- YOUR OBJECTIVE
Only the lines from the one holding "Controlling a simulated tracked" through the one holding "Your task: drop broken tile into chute" are to be retyped, exactly as they appear, with both boundary lines included.

- Stored items from a collection
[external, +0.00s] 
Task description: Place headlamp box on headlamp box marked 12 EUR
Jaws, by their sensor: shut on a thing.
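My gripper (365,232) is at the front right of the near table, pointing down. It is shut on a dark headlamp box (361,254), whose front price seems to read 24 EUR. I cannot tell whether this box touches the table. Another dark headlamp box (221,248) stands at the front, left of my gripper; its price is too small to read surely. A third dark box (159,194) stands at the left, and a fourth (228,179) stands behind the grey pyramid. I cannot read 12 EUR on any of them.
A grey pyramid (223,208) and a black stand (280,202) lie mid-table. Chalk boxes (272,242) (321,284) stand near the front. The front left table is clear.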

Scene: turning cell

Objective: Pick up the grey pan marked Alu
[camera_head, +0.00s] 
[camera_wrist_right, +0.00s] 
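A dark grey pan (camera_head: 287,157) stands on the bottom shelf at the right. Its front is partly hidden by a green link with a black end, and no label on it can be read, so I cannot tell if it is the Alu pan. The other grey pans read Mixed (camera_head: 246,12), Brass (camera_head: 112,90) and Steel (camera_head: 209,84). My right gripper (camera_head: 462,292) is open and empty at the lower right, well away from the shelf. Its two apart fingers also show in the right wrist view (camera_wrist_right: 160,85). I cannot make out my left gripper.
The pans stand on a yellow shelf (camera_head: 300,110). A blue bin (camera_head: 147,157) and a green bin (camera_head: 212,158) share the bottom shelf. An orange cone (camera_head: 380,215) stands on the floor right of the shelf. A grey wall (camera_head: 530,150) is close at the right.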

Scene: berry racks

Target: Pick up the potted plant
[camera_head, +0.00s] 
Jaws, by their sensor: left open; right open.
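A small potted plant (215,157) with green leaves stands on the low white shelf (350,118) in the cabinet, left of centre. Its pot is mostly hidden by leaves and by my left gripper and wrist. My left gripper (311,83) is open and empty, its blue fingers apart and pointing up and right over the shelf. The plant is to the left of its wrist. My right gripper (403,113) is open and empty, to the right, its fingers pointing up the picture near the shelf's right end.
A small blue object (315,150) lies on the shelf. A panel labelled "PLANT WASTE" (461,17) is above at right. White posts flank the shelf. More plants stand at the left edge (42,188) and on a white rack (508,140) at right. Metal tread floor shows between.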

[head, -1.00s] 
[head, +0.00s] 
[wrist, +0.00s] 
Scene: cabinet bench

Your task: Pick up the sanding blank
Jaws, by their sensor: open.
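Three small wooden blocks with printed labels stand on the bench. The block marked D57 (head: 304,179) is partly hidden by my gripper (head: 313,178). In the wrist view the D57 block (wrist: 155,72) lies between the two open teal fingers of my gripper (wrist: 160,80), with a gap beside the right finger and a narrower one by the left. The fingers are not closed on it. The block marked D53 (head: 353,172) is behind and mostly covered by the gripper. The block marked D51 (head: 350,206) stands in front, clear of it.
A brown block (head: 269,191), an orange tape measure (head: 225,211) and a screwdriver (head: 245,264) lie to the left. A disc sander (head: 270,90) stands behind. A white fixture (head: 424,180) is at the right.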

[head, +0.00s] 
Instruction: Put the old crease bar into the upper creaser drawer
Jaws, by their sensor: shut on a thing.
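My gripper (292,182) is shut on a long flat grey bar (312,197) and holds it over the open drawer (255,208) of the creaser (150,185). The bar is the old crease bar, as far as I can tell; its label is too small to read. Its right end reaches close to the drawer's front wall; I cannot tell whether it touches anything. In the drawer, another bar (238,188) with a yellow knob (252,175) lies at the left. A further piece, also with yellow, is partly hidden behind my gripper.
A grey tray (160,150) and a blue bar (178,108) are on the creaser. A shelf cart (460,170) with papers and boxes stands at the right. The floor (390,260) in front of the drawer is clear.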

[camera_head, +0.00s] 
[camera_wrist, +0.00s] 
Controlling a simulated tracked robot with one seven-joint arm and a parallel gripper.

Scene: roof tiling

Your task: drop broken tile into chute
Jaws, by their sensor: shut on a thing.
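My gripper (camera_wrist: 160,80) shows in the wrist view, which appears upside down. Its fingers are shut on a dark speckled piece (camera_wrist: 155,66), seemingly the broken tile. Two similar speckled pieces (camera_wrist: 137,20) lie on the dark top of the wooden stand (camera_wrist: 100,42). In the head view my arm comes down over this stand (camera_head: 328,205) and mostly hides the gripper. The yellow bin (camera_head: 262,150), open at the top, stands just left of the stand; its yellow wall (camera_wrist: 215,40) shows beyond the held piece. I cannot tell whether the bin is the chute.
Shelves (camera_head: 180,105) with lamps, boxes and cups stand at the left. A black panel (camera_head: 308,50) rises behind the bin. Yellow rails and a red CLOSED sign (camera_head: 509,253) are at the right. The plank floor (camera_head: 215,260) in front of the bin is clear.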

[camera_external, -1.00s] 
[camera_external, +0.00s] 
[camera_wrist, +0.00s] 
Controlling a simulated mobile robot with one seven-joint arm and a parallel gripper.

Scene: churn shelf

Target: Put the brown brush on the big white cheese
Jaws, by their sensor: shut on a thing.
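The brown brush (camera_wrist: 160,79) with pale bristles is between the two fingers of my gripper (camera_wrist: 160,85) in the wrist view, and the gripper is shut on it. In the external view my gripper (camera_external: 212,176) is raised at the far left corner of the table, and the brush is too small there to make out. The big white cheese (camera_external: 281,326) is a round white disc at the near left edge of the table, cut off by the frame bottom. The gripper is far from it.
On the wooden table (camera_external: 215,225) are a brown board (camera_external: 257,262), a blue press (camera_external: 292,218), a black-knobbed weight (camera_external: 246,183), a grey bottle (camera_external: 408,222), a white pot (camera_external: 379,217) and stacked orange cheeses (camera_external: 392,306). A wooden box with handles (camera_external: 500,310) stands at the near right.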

...

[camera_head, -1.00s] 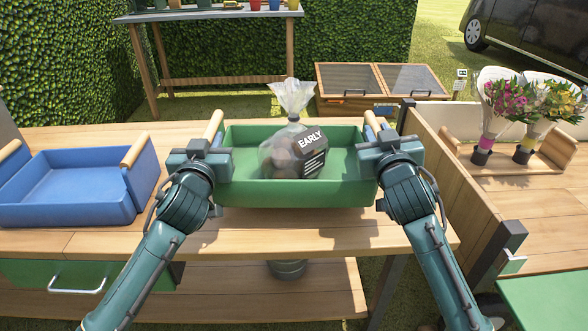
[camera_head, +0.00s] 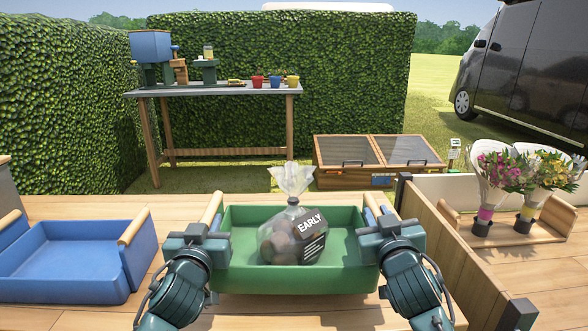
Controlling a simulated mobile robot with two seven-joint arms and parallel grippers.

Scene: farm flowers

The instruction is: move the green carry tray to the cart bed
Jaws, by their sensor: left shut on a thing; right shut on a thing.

- THE RESPONSE
Controlling a simulated tracked robot with one seven-joint arm and a parallel gripper.

Scene: roof tiling

Your task: drop broken tile into chute

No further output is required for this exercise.